### Dataset section
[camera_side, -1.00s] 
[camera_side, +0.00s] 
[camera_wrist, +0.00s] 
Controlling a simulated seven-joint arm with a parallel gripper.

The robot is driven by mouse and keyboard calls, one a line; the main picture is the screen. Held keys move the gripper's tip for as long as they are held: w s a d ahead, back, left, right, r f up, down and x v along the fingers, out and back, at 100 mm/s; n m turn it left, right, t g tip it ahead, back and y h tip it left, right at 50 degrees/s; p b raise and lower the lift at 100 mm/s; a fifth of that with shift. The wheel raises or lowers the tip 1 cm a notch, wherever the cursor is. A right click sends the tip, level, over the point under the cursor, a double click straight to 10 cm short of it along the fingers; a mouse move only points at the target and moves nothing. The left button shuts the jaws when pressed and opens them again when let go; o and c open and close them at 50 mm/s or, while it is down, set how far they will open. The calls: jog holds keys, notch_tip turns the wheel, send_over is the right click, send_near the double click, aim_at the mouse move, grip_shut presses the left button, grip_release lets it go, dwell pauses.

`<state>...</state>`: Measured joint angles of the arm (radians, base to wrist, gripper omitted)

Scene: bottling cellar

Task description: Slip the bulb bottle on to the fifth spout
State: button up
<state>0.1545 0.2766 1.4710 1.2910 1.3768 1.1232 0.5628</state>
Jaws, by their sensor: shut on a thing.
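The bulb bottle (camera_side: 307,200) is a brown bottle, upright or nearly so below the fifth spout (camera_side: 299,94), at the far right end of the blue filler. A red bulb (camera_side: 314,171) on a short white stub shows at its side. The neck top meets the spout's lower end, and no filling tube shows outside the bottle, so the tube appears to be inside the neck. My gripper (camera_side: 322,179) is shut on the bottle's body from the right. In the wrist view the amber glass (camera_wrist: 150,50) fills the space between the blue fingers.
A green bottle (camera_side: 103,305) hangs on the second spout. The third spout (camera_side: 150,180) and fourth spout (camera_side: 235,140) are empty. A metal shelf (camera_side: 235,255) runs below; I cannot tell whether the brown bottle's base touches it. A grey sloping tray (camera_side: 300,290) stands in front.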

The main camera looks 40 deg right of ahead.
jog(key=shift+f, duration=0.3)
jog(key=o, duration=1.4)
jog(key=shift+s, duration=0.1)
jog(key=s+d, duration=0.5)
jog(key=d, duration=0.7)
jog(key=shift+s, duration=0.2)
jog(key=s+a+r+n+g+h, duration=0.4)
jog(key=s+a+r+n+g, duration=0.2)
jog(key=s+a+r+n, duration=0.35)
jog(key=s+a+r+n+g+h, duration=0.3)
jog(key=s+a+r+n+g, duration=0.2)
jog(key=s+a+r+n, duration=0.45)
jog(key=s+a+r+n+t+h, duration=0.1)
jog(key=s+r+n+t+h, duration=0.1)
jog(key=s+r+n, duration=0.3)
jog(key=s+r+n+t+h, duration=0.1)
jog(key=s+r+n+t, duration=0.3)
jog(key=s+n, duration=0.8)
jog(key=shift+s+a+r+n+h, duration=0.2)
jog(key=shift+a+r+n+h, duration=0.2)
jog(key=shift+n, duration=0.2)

### Aim of the task
Extract the listing in its entirety, matching it exactly.

### Solution to this task
[camera_side, -1.00s] 
[camera_side, +0.00s] 
[camera_wrist, +0.00s] 
Controlling a simulated seven-joint arm with a parallel gripper.

The robot is driven by mouse and keyboard calls, one a line; the main picture is the screen. Held keys move the gripper's tip for as long as they are held: w s a d ahead, back, left, right, r f up, down and x v along the fingers, out and back, at 100 mm/s; n m turn it left, right, t g tip it ahead, back and y h tip it left, right at 50 degrees/s; p b raise and lower the lift at 100 mm/s; a fifth of that with shift. The wheel raises or lowers the tip 1 cm a notch, wherever the cursor is. A right click sends the tip, level, over the point under the cursor, a double click straight to 10 cm short of it along the fingers; a mouse move only points at the target and moves nothing. The left button shuts the jaws when pressed and opens them again when let go; o and c open and close them at 50 mm/s or, while it is down, set how far they will open. The calls: jog holds keys, notch_tip turns the wheel, send_over is the right click, send_near the double click, aim_at the mouse move, grip_shut presses the left button, grip_release lets it go, dwell pauses.

`<state>...</state>`: Measured joint angles of the arm (radians, base to wrist, gripper omitted)

Scene: bottling cellar

Task description: Slip the bulb bottle on to the fifth spout
State: button up
<state>0.1545 0.2766 1.4710 1.2910 1.3768 1.1232 0.5628</state>
Jaws, by their sensor: shut on a thing.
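The bulb bottle (camera_side: 307,200) is a brown bottle, upright or nearly so below the fifth spout (camera_side: 299,94), at the far right end of the blue filler. A red bulb (camera_side: 314,171) on a short white stub shows at its side. The neck top meets the spout's lower end, and no filling tube shows outside the bottle, so the tube appears to be inside the neck. My gripper (camera_side: 322,179) is shut on the bottle's body from the right. In the wrist view the amber glass (camera_wrist: 150,50) fills the space between the blue fingers.
A green bottle (camera_side: 103,305) hangs on the second spout. The third spout (camera_side: 150,180) and fourth spout (camera_side: 235,140) are empty. A metal shelf (camera_side: 235,255) runs below; I cannot tell whether the brown bottle's base touches it. A grey sloping tray (camera_side: 300,290) stands in front.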

The main camera looks 40 deg right of ahead.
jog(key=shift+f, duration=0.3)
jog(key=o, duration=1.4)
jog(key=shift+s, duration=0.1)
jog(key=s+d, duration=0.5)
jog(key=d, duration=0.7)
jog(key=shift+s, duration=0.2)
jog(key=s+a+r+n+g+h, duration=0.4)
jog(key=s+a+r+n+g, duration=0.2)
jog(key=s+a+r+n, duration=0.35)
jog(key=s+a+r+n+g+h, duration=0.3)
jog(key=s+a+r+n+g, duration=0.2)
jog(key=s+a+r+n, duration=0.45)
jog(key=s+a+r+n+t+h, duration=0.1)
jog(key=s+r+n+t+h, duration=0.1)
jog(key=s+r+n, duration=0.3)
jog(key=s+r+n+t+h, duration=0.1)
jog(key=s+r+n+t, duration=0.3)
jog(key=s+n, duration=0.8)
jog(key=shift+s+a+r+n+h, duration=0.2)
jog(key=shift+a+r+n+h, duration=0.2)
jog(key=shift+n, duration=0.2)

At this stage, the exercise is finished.